== WHAT IS ASKED ==
In the data below, locate the line containing "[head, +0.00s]" and the line containing "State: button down", then retype both and everything between them exactly. Pictures are not part of the copy.

== EXCERPTED DATA ==
......

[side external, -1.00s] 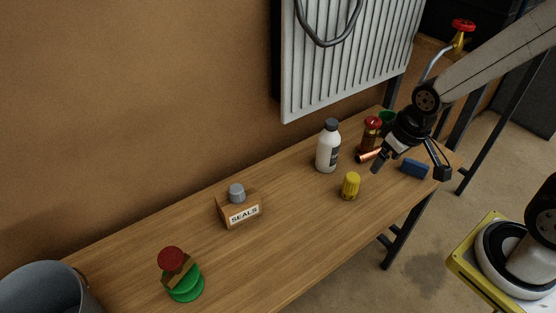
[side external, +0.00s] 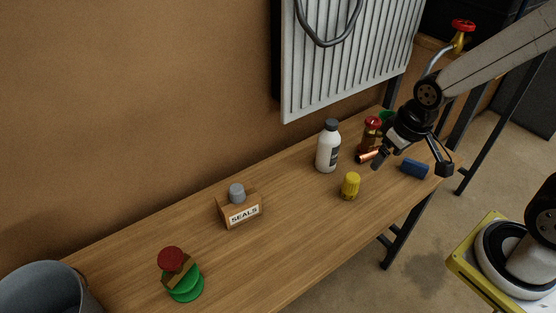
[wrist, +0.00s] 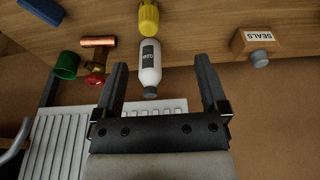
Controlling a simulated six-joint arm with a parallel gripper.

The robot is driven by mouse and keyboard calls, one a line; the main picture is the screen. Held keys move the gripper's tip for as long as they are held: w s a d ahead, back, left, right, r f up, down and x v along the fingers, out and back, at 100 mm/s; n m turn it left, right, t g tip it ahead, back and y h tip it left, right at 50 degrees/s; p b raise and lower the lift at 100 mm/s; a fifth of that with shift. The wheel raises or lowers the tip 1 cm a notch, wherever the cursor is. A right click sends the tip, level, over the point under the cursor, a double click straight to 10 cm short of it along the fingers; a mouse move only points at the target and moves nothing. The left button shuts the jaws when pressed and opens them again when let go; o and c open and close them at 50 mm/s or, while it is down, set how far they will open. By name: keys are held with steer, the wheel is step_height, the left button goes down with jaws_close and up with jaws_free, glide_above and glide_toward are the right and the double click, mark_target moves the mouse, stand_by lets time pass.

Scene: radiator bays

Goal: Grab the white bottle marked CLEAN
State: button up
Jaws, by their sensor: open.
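The white bottle (side external: 328,148) with a dark cap stands upright on the wooden bench, below the radiator panel. In the wrist view the bottle (wrist: 150,62) appears upside down, with a dark label whose lettering is small, seemingly CLEAN. My gripper (side external: 409,165) is to the right of the bottle in the side view, above the bench and apart from it. In the wrist view my gripper (wrist: 161,72) is open, its two fingers well apart, with the bottle showing between them. Nothing is held.
A yellow cap-like piece (side external: 350,186) stands close to the bottle. A copper and red valve (side external: 371,138), a green cup (wrist: 66,65) and a blue block (side external: 414,169) lie to the right. A SEALS box (side external: 240,212) stands left. The radiator (side external: 345,60) hangs behind.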

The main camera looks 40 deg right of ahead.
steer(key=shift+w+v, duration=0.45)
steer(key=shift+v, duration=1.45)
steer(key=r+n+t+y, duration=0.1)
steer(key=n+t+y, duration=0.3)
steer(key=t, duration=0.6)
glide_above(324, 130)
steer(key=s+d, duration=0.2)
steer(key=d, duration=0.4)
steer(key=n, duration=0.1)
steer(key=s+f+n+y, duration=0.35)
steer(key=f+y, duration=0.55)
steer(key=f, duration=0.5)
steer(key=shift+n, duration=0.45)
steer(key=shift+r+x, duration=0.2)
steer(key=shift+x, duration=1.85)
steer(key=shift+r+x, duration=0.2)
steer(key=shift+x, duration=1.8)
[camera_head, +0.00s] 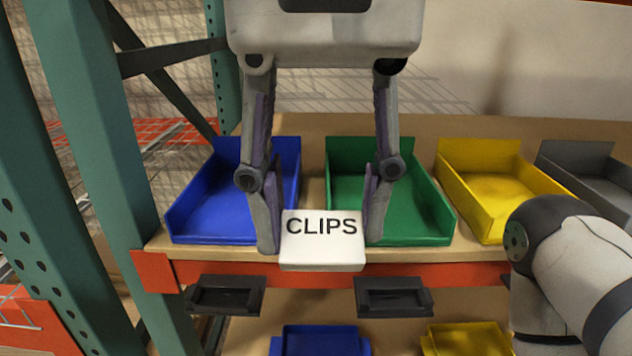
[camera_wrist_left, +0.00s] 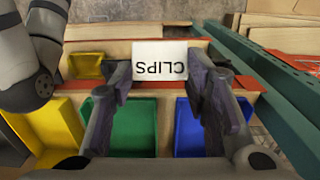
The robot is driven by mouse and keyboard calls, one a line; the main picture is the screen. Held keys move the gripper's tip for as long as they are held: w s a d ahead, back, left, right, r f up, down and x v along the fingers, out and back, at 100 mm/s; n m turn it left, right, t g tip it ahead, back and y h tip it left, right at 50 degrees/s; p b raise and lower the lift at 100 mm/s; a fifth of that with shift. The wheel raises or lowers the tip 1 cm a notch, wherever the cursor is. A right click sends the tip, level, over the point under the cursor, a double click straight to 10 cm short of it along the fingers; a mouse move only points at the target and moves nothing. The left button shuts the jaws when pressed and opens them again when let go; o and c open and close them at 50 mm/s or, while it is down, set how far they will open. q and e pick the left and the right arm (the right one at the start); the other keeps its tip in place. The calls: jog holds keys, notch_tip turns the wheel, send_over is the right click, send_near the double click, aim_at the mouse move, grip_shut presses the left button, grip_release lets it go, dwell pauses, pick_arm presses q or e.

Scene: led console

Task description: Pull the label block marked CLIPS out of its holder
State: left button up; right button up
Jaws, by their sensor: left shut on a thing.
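The white label block marked CLIPS (camera_head: 322,241) is between the fingers of my left gripper (camera_head: 320,232). The gripper is shut on it, one finger at each side edge. In the left wrist view the block (camera_wrist_left: 160,62) shows upside down between the same fingers (camera_wrist_left: 165,85). Two dark label holders are on the orange-red shelf beam, a left holder (camera_head: 225,295) and a right holder (camera_head: 393,297), and no block shows in either. The block appears above and between them, apart from both. My right gripper is not in view.
On the shelf stand a blue bin (camera_head: 215,205), a green bin (camera_head: 420,205), a yellow bin (camera_head: 500,185) and a grey bin (camera_head: 590,170). A green rack post (camera_head: 105,150) rises at left. More bins sit below. A white arm link of mine is at right.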

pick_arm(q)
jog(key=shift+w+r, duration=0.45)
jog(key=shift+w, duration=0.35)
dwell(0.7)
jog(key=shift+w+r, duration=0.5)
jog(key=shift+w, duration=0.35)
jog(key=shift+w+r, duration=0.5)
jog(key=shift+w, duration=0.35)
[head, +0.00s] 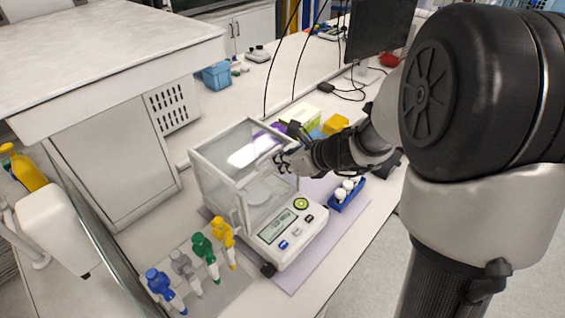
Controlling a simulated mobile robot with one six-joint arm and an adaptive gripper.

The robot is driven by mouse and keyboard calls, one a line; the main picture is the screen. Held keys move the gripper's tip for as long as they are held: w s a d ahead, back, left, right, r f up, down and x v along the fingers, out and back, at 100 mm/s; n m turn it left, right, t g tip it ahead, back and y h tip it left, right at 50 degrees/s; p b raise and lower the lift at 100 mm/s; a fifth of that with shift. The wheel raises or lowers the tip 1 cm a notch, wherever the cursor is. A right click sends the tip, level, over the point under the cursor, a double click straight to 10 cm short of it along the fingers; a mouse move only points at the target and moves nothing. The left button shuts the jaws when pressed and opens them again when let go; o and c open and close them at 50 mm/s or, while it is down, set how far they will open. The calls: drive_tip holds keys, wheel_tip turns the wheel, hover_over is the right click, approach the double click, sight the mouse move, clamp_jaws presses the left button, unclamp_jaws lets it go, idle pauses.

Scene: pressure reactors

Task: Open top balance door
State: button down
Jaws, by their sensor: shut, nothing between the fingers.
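The balance (292,232) stands on a purple mat on the bench, with a clear glass draft shield and a front panel with a display and buttons. Its top door (243,142) is the glass pane on top of the shield; a bright reflection lies on it, and I cannot tell whether it is slid at all. A round pan shows dimly inside the chamber. My gripper (281,161) is shut and empty at the right front edge of the balance top, by the door's edge. I cannot tell whether it touches the door.
A blue rack with white-capped vials (347,193) is to the right. Yellow and green boxes (335,124) and a monitor (379,30) are behind. A blue bin (216,75) sits farther back.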

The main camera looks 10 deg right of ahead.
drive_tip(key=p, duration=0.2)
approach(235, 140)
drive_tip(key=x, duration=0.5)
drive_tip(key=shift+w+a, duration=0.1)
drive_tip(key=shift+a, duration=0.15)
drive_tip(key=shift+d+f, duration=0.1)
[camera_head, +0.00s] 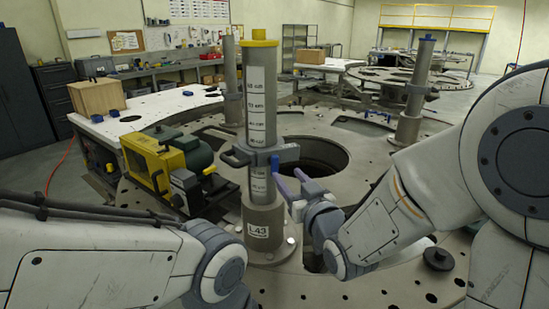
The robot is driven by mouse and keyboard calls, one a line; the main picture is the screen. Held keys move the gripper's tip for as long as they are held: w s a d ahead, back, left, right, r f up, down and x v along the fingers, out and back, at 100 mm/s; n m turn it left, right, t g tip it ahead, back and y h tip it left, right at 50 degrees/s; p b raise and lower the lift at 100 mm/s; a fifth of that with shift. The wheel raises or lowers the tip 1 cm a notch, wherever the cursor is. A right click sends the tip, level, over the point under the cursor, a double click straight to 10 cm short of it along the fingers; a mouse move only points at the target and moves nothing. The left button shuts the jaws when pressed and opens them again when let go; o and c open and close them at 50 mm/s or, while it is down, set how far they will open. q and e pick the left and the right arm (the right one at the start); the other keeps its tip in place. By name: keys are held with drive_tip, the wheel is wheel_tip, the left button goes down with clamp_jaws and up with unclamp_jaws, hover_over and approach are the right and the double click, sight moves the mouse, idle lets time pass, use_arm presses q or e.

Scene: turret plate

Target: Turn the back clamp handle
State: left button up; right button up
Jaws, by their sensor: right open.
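A grey clamp (258,157) sits around the upright labelled post (256,95) in the middle. A blue handle (275,166) hangs at the clamp's right side, and a dark grip sticks out at its left. My right gripper (287,173) is open, with its two purple fingers pointing up and left toward the blue handle. One fingertip is close to the handle; I cannot tell whether they touch. My left arm enters from the lower left, but its fingers are not in view. Which clamp handle is the back one is not clear.
The post stands on a large round metal plate (380,165) with a wide hole (318,155) behind it. A yellow and green machine (160,160) stands to the left. Two more posts, back left (230,80) and back right (415,90), rise behind. A dark knob (438,258) sits at right.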

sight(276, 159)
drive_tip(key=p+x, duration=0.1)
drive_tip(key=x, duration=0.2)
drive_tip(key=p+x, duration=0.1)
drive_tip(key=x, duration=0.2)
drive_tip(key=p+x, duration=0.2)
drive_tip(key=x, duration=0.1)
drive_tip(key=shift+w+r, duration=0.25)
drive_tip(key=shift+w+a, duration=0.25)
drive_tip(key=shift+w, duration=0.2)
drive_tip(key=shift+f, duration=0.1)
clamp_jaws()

......

== RESPONSE FOR THIS EXERCISE ==
[head, +0.00s] 
Controlling a simulated mobile robot with one six-joint arm and an adaptive gripper.

The robot is driven by mouse and keyboard calls, one a line; the main picture is the screen. Held keys move the gripper's tip for as long as they are held: w s a d ahead, back, left, right, r f up, down and x v along the fingers, out and back, at 100 mm/s; n m turn it left, right, t g tip it ahead, back and y h tip it left, right at 50 degrees/s; p b raise and lower the lift at 100 mm/s; a fifth of that with shift. The wheel raises or lowers the tip 1 cm a notch, wherever the cursor is. A right click sends the tip, level, over the point under the cursor, a double click straight to 10 cm short of it along the fingers; a mouse move only points at the target and moves nothing. The left button shuts the jaws when pressed and opens them again when let go; o and c open and close them at 50 mm/s or, while it is down, set how far they will open. The calls: drive_tip holds keys, wheel_tip turns the wheel, hover_over is the right click, approach the double click, sight the mouse move, clamp_jaws presses the left button, unclamp_jaws lets it go, idle pauses.

Scene: pressure reactors

Task: Open top balance door
State: button down

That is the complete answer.